╭─ DATA
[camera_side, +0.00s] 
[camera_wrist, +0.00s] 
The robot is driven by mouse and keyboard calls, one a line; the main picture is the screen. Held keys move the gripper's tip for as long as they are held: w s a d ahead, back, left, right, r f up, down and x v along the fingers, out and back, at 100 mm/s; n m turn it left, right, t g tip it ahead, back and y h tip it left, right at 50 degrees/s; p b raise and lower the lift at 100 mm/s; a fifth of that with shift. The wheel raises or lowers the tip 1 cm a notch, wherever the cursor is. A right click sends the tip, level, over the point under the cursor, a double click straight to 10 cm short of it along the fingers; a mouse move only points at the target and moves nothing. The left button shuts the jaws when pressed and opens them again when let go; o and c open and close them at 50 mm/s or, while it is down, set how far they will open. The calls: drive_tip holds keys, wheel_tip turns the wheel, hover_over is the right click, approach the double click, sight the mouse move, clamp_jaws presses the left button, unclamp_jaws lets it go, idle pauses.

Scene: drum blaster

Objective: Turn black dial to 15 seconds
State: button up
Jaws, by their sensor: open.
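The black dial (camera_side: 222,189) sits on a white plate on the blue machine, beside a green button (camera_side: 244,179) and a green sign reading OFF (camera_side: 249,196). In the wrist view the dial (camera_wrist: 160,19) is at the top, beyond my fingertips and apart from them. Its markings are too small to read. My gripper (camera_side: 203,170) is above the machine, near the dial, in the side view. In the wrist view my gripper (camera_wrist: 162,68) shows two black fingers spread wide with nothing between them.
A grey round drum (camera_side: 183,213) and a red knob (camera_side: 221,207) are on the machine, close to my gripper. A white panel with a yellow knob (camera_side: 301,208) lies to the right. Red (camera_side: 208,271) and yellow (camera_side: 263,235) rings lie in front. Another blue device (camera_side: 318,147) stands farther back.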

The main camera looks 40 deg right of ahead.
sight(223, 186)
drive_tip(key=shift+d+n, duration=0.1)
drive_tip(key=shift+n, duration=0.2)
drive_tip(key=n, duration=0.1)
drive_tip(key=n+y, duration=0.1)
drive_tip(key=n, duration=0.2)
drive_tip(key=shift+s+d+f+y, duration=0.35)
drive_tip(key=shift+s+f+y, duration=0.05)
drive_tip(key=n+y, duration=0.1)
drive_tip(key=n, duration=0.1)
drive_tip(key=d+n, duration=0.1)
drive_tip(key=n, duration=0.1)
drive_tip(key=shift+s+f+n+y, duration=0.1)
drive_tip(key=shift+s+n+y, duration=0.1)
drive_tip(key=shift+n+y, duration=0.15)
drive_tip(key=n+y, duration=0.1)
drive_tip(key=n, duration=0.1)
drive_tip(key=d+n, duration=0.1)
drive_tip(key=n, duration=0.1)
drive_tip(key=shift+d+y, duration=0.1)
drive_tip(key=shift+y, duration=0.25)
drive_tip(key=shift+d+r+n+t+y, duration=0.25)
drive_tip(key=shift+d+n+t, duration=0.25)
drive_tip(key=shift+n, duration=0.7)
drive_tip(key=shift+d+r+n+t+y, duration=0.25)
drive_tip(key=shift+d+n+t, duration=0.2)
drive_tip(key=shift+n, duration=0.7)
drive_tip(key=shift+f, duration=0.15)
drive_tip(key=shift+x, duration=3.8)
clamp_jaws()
╰─
All of the material above needs to be retyped word for word.

_WRITTEN REPLY_
[camera_side, +0.00s] 
[camera_wrist, +0.00s] 
The robot is driven by mouse and keyboard calls, one a line; the main picture is the screen. Held keys move the gripper's tip for as long as they are held: w s a d ahead, back, left, right, r f up, down and x v along the fingers, out and back, at 100 mm/s; n m turn it left, right, t g tip it ahead, back and y h tip it left, right at 50 degrees/s; p b raise and lower the lift at 100 mm/s; a fifth of that with shift. The wheel raises or lowers the tip 1 cm a notch, wherever the cursor is. A right click sends the tip, level, over the point under the cursor, a double click straight to 10 cm short of it along the fingers; a mouse move only points at the target and moves nothing. The left button shuts the jaws when pressed and opens them again when let go; o and c open and close them at 50 mm/s or, while it is down, set how far they will open. The calls: drive_tip holds keys, wheel_tip turns the wheel, hover_over is the right click, approach the double click, sight the mouse move, clamp_jaws presses the left button, unclamp_jaws lets it go, idle pauses.

Scene: drum blaster

Objective: Turn black dial to 15 seconds
State: button up
Jaws, by their sensor: open.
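The black dial (camera_side: 222,189) sits on a white plate on the blue machine, beside a green button (camera_side: 244,179) and a green sign reading OFF (camera_side: 249,196). In the wrist view the dial (camera_wrist: 160,19) is at the top, beyond my fingertips and apart from them. Its markings are too small to read. My gripper (camera_side: 203,170) is above the machine, near the dial, in the side view. In the wrist view my gripper (camera_wrist: 162,68) shows two black fingers spread wide with nothing between them.
A grey round drum (camera_side: 183,213) and a red knob (camera_side: 221,207) are on the machine, close to my gripper. A white panel with a yellow knob (camera_side: 301,208) lies to the right. Red (camera_side: 208,271) and yellow (camera_side: 263,235) rings lie in front. Another blue device (camera_side: 318,147) stands farther back.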

The main camera looks 40 deg right of ahead.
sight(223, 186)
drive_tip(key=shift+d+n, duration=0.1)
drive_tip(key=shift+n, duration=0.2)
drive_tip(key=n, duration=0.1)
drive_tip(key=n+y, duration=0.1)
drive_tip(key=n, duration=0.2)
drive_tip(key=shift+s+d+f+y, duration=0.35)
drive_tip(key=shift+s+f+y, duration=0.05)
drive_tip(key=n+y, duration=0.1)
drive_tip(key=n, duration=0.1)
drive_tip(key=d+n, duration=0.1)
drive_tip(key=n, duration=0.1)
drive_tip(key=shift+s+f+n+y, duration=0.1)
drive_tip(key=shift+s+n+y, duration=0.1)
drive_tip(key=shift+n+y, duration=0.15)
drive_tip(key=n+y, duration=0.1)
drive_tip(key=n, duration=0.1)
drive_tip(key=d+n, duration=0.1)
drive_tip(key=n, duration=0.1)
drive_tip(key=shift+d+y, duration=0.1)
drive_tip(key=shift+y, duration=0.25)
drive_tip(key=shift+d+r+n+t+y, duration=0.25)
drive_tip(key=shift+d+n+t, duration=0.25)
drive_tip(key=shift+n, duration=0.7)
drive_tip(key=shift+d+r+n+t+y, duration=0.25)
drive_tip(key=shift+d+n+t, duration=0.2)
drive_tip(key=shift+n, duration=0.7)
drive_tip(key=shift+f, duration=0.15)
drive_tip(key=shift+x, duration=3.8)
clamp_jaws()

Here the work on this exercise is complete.